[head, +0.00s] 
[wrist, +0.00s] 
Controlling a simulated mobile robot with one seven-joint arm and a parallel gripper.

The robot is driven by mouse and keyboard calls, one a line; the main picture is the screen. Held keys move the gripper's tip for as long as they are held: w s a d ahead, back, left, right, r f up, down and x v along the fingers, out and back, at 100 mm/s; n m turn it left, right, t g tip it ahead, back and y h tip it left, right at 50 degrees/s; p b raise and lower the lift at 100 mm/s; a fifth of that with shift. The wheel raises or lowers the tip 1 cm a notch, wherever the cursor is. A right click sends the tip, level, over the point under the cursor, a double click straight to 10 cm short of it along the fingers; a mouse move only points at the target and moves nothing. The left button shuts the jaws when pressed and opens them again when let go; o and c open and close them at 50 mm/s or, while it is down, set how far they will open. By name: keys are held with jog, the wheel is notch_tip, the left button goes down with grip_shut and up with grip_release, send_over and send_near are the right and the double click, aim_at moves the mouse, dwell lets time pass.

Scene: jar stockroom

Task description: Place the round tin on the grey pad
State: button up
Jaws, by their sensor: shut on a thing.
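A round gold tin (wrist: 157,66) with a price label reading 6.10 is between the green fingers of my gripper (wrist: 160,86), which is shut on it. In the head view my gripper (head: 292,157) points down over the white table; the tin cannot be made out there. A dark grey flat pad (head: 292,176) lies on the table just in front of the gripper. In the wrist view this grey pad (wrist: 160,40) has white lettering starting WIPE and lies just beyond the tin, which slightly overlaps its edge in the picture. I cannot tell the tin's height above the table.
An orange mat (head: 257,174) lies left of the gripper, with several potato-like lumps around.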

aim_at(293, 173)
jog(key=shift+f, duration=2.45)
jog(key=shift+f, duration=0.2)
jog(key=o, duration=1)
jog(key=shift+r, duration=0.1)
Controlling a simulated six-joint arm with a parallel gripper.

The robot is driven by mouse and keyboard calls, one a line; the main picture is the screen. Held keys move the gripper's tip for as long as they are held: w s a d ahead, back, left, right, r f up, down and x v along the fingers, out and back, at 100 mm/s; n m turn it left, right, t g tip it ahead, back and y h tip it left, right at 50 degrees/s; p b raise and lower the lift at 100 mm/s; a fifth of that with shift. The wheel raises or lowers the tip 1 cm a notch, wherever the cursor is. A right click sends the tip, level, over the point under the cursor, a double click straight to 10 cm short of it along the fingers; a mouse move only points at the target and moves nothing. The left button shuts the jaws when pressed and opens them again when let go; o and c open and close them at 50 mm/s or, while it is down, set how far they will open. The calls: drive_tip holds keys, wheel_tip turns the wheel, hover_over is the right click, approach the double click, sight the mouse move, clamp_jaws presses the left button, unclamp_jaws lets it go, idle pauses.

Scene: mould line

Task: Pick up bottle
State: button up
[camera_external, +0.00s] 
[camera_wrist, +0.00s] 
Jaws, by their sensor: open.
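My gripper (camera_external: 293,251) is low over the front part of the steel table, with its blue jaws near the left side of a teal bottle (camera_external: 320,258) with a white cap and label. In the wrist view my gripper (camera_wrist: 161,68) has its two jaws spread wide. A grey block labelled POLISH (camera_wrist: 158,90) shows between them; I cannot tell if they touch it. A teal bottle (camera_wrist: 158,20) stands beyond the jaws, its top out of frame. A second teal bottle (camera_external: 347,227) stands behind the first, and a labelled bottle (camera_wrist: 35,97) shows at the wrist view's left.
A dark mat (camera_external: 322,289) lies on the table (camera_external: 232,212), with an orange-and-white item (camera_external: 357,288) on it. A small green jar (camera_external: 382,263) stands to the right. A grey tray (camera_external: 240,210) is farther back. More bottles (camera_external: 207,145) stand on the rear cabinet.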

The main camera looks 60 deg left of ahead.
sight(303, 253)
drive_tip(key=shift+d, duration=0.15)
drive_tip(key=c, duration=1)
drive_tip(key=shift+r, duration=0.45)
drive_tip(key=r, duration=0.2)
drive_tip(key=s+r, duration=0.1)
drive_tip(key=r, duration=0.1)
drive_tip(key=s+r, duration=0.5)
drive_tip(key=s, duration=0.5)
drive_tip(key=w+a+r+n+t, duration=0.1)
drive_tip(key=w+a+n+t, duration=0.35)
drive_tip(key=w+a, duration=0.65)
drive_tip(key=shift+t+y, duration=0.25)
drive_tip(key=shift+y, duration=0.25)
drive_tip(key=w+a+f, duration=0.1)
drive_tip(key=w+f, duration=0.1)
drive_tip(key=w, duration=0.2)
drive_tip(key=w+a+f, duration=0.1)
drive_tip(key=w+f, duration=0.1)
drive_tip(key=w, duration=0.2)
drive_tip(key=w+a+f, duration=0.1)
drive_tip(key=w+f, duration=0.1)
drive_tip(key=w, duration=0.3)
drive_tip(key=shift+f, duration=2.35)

☆ ☆ ☆ ☆ ☆ ☆ ☆

Please reproduce every line of the material word for word.

SOLUTION BELOW:
[head, +0.00s] 
[wrist, +0.00s] 
Controlling a simulated mobile robot with one seven-joint arm and a parallel gripper.

The robot is driven by mouse and keyboard calls, one a line; the main picture is the screen. Held keys move the gripper's tip for as long as they are held: w s a d ahead, back, left, right, r f up, down and x v along the fingers, out and back, at 100 mm/s; n m turn it left, right, t g tip it ahead, back and y h tip it left, right at 50 degrees/s; p b raise and lower the lift at 100 mm/s; a fifth of that with shift. The wheel raises or lowers the tip 1 cm a notch, wherever the cursor is. A right click sends the tip, level, over the point under the cursor, a double click straight to 10 cm short of it along the fingers; a mouse move only points at the target and moves nothing. The left button shuts the jaws when pressed and opens them again when let go; o and c open and close them at 50 mm/s or, while it is down, set how far they will open. By name: keys are held with jog, the wheel is notch_tip, the left button goes down with grip_shut and up with grip_release, send_over and send_near are the right and the double click, aim_at moves the mouse, dwell lets time pass.

Scene: jar stockroom

Task description: Place the round tin on the grey pad
State: button up
Jaws, by their sensor: shut on a thing.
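A round gold tin (wrist: 157,66) with a price label reading 6.10 is between the green fingers of my gripper (wrist: 160,86), which is shut on it. In the head view my gripper (head: 292,157) points down over the white table; the tin cannot be made out there. A dark grey flat pad (head: 292,176) lies on the table just in front of the gripper. In the wrist view this grey pad (wrist: 160,40) has white lettering starting WIPE and lies just beyond the tin, which slightly overlaps its edge in the picture. I cannot tell the tin's height above the table.
An orange mat (head: 257,174) lies left of the gripper, with several potato-like lumps around.

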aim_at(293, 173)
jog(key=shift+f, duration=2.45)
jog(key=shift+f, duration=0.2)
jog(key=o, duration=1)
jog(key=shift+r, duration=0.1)
Controlling a simulated six-joint arm with a parallel gripper.

The robot is driven by mouse and keyboard calls, one a line; the main picture is the screen. Held keys move the gripper's tip for as long as they are held: w s a d ahead, back, left, right, r f up, down and x v along the fingers, out and back, at 100 mm/s; n m turn it left, right, t g tip it ahead, back and y h tip it left, right at 50 degrees/s; p b raise and lower the lift at 100 mm/s; a fifth of that with shift. The wheel raises or lowers the tip 1 cm a notch, wherever the cursor is. A right click sends the tip, level, over the point under the cursor, a double click straight to 10 cm short of it along the fingers; a mouse move only points at the target and moves nothing. The left button shuts the jaws when pressed and opens them again when let go; o and c open and close them at 50 mm/s or, while it is down, set how far they will open. The calls: drive_tip holds keys, wheel_tip turns the wheel, hover_over is the right click, approach the double click, sight the mouse move, clamp_jaws presses the left button, unclamp_jaws lets it go, idle pauses.

Scene: mould line

Task: Pick up bottle
State: button up
[camera_external, +0.00s] 
[camera_wrist, +0.00s] 
Jaws, by their sensor: open.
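My gripper (camera_external: 293,251) is low over the front part of the steel table, with its blue jaws near the left side of a teal bottle (camera_external: 320,258) with a white cap and label. In the wrist view my gripper (camera_wrist: 161,68) has its two jaws spread wide. A grey block labelled POLISH (camera_wrist: 158,90) shows between them; I cannot tell if they touch it. A teal bottle (camera_wrist: 158,20) stands beyond the jaws, its top out of frame. A second teal bottle (camera_external: 347,227) stands behind the first, and a labelled bottle (camera_wrist: 35,97) shows at the wrist view's left.
A dark mat (camera_external: 322,289) lies on the table (camera_external: 232,212), with an orange-and-white item (camera_external: 357,288) on it. A small green jar (camera_external: 382,263) stands to the right. A grey tray (camera_external: 240,210) is farther back. More bottles (camera_external: 207,145) stand on the rear cabinet.

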The main camera looks 60 deg left of ahead.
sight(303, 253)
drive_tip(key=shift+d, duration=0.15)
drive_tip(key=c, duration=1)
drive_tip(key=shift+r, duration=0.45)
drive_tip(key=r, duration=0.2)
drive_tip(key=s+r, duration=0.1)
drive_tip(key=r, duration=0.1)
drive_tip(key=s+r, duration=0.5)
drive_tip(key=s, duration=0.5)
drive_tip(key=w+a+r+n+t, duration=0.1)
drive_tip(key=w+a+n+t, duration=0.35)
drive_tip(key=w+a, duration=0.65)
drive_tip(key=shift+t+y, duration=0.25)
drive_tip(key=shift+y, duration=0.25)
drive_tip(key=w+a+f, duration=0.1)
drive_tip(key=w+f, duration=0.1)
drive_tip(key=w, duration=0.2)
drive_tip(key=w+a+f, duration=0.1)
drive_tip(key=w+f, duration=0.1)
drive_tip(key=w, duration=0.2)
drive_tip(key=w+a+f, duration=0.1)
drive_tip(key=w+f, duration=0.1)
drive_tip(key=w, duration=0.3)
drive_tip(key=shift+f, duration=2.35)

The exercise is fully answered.